* **Task statement**:
Every line that includes the word "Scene" is to be listed.

* **Supplied information**:
★ ★ ★ ★ ★ ★ ★

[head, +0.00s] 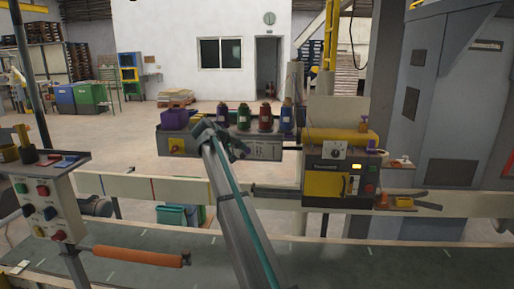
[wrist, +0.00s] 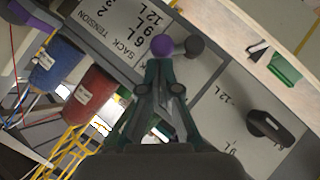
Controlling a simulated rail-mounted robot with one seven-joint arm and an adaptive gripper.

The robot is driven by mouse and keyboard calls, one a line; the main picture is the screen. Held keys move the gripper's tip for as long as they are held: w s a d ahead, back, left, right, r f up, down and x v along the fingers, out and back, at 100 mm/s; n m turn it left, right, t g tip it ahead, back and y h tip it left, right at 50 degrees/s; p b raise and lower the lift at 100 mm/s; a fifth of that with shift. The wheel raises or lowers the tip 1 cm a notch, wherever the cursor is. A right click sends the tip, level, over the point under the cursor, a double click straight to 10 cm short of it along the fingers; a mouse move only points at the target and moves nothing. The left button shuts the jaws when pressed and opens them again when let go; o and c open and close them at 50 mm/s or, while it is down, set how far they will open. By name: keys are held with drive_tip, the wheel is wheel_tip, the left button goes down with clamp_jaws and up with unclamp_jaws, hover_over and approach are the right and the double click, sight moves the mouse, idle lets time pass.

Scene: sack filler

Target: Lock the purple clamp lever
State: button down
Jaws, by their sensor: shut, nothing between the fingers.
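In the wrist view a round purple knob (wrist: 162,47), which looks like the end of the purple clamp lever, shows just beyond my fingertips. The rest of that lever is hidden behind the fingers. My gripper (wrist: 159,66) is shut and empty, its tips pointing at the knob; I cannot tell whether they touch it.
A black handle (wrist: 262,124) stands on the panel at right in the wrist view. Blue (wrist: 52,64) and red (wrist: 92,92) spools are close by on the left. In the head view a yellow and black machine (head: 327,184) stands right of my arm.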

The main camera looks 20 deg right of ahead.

★ ★ ★ ★ ★ ★ ★

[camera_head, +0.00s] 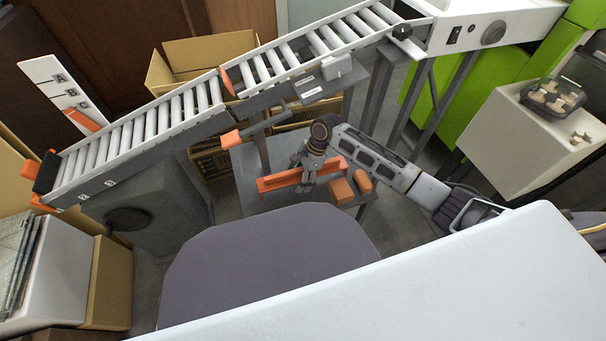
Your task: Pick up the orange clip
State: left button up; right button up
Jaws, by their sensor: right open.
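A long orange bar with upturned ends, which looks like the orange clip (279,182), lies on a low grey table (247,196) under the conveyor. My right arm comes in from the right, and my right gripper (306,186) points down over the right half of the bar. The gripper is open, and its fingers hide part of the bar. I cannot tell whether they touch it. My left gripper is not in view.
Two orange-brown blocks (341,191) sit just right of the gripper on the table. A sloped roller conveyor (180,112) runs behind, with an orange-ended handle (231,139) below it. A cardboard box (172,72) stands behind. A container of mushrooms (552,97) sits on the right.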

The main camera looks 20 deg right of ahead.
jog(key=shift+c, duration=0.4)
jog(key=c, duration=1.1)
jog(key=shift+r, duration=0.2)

★ ★ ★ ★ ★ ★ ★

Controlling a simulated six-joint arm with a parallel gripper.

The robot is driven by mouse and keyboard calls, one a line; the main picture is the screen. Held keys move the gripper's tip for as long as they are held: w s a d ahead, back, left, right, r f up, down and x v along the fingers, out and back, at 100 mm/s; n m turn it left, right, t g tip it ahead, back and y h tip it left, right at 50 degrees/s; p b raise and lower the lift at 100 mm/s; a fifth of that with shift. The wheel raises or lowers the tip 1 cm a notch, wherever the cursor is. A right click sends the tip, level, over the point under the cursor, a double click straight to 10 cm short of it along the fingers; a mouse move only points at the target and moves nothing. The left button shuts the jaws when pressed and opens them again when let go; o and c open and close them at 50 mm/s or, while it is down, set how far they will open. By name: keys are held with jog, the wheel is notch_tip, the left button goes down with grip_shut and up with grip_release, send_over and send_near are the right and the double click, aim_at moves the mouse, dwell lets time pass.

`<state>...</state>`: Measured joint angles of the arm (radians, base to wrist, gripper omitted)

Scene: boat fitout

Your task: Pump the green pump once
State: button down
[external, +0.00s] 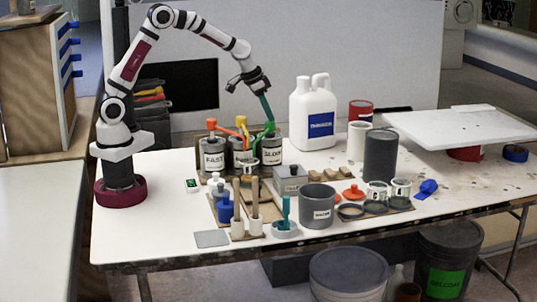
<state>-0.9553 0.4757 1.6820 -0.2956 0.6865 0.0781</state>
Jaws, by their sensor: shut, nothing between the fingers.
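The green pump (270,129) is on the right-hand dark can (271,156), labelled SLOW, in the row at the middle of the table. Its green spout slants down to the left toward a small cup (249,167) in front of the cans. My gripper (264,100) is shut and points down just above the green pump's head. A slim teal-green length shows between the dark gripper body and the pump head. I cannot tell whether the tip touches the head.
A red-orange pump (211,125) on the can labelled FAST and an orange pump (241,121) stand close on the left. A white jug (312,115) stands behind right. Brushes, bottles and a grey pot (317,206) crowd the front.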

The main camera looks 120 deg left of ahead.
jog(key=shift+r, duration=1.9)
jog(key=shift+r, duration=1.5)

★ ★ ★ ★ ★ ★ ★

* **Problem solution**:
Scene: sack filler
Scene: boat fitout

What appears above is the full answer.